Two key takeaways from the last few months of RBA monetary policy meetings – They said they would wait for first quarter CPI before considering a hike. They wanted to see evidence that inflation was sustainably within the target band before hiking.

CPI has arrived and swept all before it. A headline rate of 5.1% will not sit easily with a central bank that has consistently delivered on its inflation target mandate of keeping inflation within a 2-3% band, on average, over the business cycle.

The evidence is in. Inflation is rampant and expectations are spiraling higher. The first quarter saw wage increases of 3.5% to those with awards tied to CPI that rolled over last quarter. Salaries are now set to increase by 5.1% to those awards rolling over in this quarter.

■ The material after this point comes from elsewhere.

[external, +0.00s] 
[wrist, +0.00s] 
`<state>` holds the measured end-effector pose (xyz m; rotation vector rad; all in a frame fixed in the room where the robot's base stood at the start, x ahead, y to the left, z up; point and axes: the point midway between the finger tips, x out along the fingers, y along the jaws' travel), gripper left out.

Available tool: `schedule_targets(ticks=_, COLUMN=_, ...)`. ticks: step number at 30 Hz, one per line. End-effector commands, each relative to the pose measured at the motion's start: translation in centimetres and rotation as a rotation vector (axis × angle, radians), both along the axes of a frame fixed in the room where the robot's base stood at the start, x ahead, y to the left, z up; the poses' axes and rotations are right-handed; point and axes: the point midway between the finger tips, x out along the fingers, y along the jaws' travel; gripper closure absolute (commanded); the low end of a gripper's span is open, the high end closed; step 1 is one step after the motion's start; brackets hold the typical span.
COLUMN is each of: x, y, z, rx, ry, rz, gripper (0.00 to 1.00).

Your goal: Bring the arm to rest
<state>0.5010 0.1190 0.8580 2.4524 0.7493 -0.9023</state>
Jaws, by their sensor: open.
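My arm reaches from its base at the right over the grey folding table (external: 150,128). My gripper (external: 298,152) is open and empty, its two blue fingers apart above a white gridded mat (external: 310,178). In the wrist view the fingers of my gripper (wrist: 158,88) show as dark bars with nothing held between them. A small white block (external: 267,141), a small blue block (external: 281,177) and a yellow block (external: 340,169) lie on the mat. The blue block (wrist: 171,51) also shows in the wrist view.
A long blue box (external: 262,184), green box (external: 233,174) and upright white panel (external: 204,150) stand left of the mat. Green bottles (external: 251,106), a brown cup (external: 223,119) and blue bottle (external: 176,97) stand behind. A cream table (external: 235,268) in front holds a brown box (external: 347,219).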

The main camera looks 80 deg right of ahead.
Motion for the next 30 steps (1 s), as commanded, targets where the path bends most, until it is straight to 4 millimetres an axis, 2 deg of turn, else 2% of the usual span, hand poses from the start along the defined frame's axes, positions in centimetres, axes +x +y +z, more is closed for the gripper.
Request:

In Sydney heads of recruiting are openly discussing wage rises of much larger proportions in order to keep staff. Australia may well be at full employment and monetary policy remains extremely loose.

The Fed has hit the panic button to get monetary policy back to a neutral setting. The RBA has slightly more wriggle room than their trans-Pacific colleagues.

Having witnessed the catastrophe of delaying action, they are less likely to live in denial at their monetary policy committee meeting today.

For the Australian Dollar, a more hawkish RBA than expected could provide short term support, but US Dollar direction would seem likely to dominate markets in a week when the Federal Reserve is making a move.